According to Malaysia’s National Energy Transition Roadmap (NETR), the following CCUS-related targets have been stated. 

By 2030: 

  • Develop 3 CCUS hubs (2 in Peninsular Malaysia, 1 in Sarawak) with a total storage capacity up to 15 mTpa (15 million tonnes per annum, mTpa), about 300,000 barrels per day (bpd).

By 2050: 

  • Develop 3 carbon capture hubs with a total storage capacity between 40 to 80 mTpa.

A CCUS bill was planned to be tabled by November 2024, and was pushed forward a few months later. Malaysia’s Carbon Capture, Utilisation and Storage (CCUS) Bill 2025 has cleared both houses of Parliament and now awaits Royal Assent, with supporting regulations slated to come into force by March 2025 (The Edge Malaysia, 2025; Malaymail, 2025). Championed by Economy Minister Rafizi Ramli, who has positioned himself as the government’s lead architect on industrial decarbonisation, the bill is designed to unlock investment, regulate offshore CO₂ storage, and lay the groundwork for a carbon tax in 2026. Rafizi has argued that Malaysia cannot rely on reforestation alone and must instead leverage its vast depleted reservoirs and offshore capacity to host large-scale CO₂ storage. By providing a legal framework and clear incentives, the bill seeks to position Malaysia as a regional hub for CCUS, attract foreign investment, and generate new revenue streams through state taxes, port fees, and industrial partnerships.
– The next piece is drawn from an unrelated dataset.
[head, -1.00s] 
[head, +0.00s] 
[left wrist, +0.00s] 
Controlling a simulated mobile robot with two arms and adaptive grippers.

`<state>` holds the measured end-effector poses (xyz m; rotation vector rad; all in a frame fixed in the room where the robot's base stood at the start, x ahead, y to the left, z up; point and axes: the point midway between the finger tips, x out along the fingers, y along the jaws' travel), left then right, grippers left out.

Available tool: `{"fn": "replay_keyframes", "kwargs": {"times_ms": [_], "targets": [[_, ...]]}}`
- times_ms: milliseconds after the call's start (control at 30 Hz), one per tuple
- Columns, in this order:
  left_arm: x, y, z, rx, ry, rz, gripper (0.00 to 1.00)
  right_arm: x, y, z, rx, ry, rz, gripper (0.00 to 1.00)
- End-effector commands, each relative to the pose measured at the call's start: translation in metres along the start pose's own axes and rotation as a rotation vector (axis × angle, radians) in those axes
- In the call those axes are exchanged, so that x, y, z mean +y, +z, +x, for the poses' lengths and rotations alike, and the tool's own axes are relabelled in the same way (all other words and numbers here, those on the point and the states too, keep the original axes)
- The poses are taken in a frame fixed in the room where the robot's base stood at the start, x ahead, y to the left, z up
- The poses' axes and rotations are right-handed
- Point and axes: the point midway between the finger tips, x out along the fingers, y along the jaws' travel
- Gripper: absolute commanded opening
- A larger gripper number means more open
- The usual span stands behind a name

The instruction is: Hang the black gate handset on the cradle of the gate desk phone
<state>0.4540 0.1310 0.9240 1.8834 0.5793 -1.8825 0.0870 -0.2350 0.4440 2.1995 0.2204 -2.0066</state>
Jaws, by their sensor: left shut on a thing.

Petronas is pressing ahead with its decarbonisation strategy following the passage of Malaysia’s CCUS Bill 2025, with the flagship Kasawari CCS project now in production and preparing to capture and inject up to 3.3 million tonnes of CO2 annually into the M1 field offshore Sarawak (Lee, 2025). To deliver this, Petronas awarded a RM4.5 billion EPCIC contract to Malaysia Marine and Heavy Engineering (MMHE) in August 2025 for the construction of the world’s largest offshore CO2 processing platform, located about 138 km from shore (The Edge Malaysia, 2022). The platform will be central to Malaysia’s ambition to become a regional CCUS hub, offering storage services beyond domestic demand.
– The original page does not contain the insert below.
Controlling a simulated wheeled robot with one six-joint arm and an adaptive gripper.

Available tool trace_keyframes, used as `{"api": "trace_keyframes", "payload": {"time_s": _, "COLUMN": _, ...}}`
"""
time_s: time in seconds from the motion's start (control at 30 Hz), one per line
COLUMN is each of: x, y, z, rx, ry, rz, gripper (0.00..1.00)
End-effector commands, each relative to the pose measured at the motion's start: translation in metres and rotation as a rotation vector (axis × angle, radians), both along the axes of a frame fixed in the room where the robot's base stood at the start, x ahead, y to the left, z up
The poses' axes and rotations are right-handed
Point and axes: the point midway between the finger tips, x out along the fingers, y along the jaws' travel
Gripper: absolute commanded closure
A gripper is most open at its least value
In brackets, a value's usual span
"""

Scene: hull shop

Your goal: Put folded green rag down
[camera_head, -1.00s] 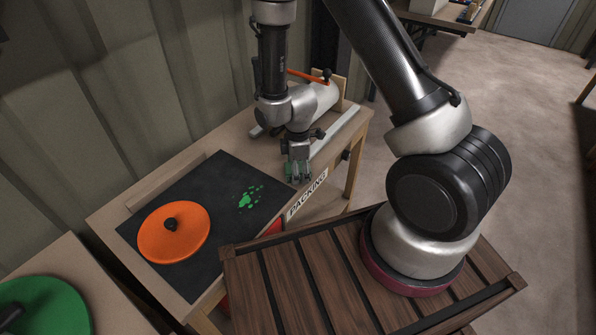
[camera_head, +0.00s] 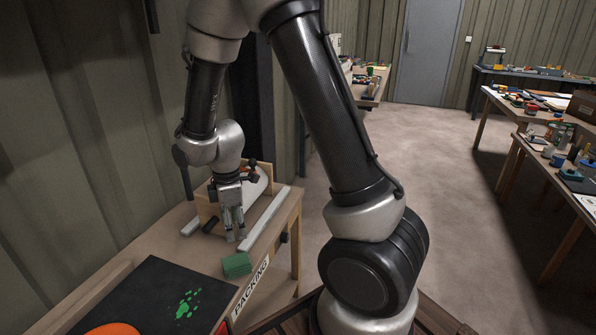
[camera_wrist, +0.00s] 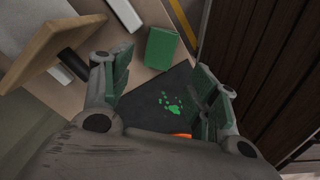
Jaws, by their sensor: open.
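The folded green rag (camera_head: 237,265) lies on the wooden packing bench (camera_head: 205,252), just beyond the corner of the black mat and near the PACKING label. In the wrist view the rag (camera_wrist: 162,47) lies flat and clear of both fingers. My gripper (camera_head: 235,228) is open and empty, a little above and behind the rag in the head view. In the wrist view my gripper's (camera_wrist: 160,95) green-padded fingers stand wide apart with nothing between them.
The black mat (camera_head: 150,285) bears green splatter (camera_head: 187,303) and an orange disc (camera_head: 113,329). A roll and pale rail (camera_head: 264,220) stand at the bench's back end. Other cluttered tables (camera_head: 545,125) stand at the right. The floor between is open.

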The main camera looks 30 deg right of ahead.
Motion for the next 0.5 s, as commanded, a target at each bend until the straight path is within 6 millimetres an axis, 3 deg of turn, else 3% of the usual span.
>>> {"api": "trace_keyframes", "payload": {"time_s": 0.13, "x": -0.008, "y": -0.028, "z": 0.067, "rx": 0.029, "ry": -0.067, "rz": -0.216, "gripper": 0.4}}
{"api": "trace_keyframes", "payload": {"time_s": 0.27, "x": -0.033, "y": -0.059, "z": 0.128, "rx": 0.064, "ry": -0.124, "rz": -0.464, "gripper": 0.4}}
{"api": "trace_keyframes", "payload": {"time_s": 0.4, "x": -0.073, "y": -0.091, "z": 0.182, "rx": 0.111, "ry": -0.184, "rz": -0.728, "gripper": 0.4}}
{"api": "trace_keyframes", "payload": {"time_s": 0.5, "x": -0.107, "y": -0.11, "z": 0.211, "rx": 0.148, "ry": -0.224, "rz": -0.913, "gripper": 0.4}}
Key findings: Sleipner demonstrated the technical viability of offshore storage but also highlighted the uncertainties of long-term containment, lessons that are highly relevant for Malaysia’s next-generation projects. Kasawari’s scale makes it a global test case for whether CCS can manage very high CO₂ concentrations and sustain multi-million-tonne annual injections. Yet, regulatory gaps, cost escalation risks, and system integrity concerns cast uncertainty over its long-term effectiveness. Malaysia’s broader CCUS roadmap shows strong ambition, but success will hinge on robust oversight and the ability to manage risks at scales far beyond what has been proven to date.
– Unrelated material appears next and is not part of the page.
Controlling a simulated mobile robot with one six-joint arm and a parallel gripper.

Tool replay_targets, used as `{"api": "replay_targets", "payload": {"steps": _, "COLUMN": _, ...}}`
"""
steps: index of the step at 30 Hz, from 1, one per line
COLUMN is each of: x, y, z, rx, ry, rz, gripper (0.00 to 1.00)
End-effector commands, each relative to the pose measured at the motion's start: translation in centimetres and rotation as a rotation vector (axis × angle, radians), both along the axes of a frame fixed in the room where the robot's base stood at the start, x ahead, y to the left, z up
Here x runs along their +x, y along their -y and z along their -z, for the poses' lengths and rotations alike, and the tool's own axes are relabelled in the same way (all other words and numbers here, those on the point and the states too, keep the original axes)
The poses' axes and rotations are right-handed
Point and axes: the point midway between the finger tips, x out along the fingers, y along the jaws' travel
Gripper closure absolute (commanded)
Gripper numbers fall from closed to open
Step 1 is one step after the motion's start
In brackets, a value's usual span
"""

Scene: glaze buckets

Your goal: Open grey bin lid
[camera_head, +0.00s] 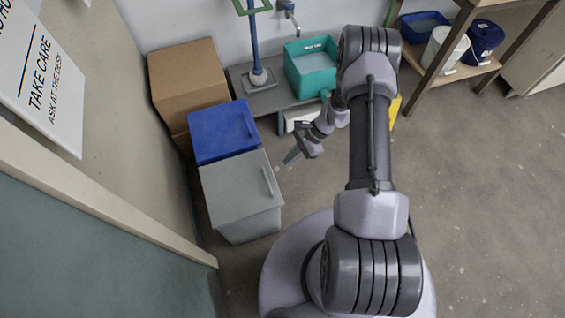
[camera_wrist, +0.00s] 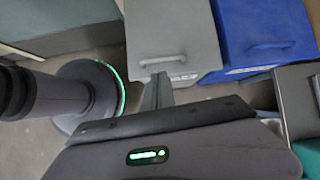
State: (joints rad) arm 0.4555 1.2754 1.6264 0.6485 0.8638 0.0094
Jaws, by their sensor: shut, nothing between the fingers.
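The grey bin (camera_head: 240,195) stands on the floor left of my arm in the head view, with its lid (camera_head: 233,185) down flat and a bar handle (camera_head: 268,181) along its right edge. In the wrist view the grey lid (camera_wrist: 170,22) fills the top middle, and its handle (camera_wrist: 162,60) lies just beyond my fingertips. My gripper (camera_head: 289,159) is shut and empty, to the right of the bin and apart from it in the head view. Its fingers (camera_wrist: 158,88) point toward the handle in the wrist view; I cannot tell the exact gap.
A blue bin (camera_head: 222,130) with its lid down stands directly behind the grey bin. Cardboard boxes (camera_head: 188,80) stand behind that. A low bench (camera_head: 275,98) holds a teal tub (camera_head: 311,68). The wall runs close on the left; open floor (camera_head: 480,200) lies to the right.

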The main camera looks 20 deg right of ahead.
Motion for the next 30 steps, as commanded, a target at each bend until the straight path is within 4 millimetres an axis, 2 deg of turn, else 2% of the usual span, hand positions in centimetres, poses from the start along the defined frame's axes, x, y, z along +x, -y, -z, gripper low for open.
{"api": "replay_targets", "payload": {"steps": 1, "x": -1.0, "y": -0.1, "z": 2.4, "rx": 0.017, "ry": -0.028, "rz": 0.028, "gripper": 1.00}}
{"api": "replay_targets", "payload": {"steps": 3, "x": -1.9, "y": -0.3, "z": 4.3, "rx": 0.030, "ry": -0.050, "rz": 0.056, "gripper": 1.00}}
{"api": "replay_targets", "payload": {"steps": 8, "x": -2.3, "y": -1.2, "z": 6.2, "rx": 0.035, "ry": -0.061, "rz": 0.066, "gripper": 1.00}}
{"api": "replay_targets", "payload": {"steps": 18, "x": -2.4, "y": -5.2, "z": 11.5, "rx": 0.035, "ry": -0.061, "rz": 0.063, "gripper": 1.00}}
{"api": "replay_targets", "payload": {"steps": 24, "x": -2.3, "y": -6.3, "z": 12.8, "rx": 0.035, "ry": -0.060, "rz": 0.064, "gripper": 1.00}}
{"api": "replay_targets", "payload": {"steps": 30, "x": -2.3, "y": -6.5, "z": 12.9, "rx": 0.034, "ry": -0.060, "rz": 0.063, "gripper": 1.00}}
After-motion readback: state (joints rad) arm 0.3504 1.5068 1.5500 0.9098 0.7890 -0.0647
Editor’s Note: After losing the Parti Keadilan Rakyat (PKR) deputy presidency to Nurul Izzah Anwar in May 2025, Rafizi submitted his resignation as Economy Minister, effective 17 June 2025. Prior to his departure, he had already completed major tasks like the 13th Malaysia Plan. He is considered to be the key mover of the Bill, making CCUS a high priority.

Worth noting: The debate over CCUS in Malaysia was marked by a division between government-backed initiatives and civil society opposition. The government views CCUS as a key part of its National Energy Transition Roadmap, aiming to position Malaysia as a regional lead in carbon management and kick-starting lots of capital expenditure. State-owned energy company Petronas actively pursues offshore CCS projects, collaborating with international partners like ADNOC and Storegga to enhance CO2 storage capacity (The Edge Malaysia, 2022). But, environmental organizations and opposition lawmakers express significant concerns. Groups such as Greenpeace Malaysia and Sahabat Alam Malaysia (SAM) argue that the CCUS Bill was hastily passed without adequate public consultation, questioning its environmental and social implications (Greenpeace Malaysia, 2025). Furthermore, the Borneo states of Sarawak and Sabah have pushed back on the federal CCUS Bill, seeking more control over CCS projects within their territories.

In this series:

  • Part 1: Climate Mitigation and the Price of CCUS

  • Part 2: Case Studies

  • Part 3: Malaysia’s Big Ambitions 

  • Part 4: Issues for Successful Deployments

Reach us at khorreports[at]gmail.com

CCUS Role in the Transition to Net-Zero: Part 2

Case Studies

By Claudia Nyon and Abigael Eminza

Carbon Capture, Utilization, and Storage (CCUS) has long been promoted as a critical technology for reducing emissions from fossil fuels while supporting energy security. Over the past three decades, several high-profile projects have attempted to demonstrate the feasibility of capturing CO2 at scale and storing it underground. Some, such as Petra Nova in Texas and Sleipner in the North Sea, have demonstrated that capture and storage can be effective under the right conditions, providing valuable data and technical proof of concept. Others, however, such as Kemper County, Gorgon, and Boundary Dam, have struggled with spiraling costs, underperformance, and technical failures. Taken together, these projects reveal both the promise and the fragility of CCUS as a climate solution.

Success stories

The Petra Nova project in the US

Designed to capture approximately 90% of carbon dioxide from a power plant and inject it into an oil field to boost crude oil production, the Petra Nova project was completed on time and within budget (Dubin, 2017). The system diverts about 37% of the coal power plant’s emissions through a flue gas slipstream, capturing roughly 33% of total emissions, and requires a dedicated natural gas unit to meet the energy-intensive demands of the carbon-capture process. Captured CO2 is then injected into nearby oil fields for enhanced oil recovery, a process that increases crude oil flow by injecting CO2, water, or chemicals into reservoirs.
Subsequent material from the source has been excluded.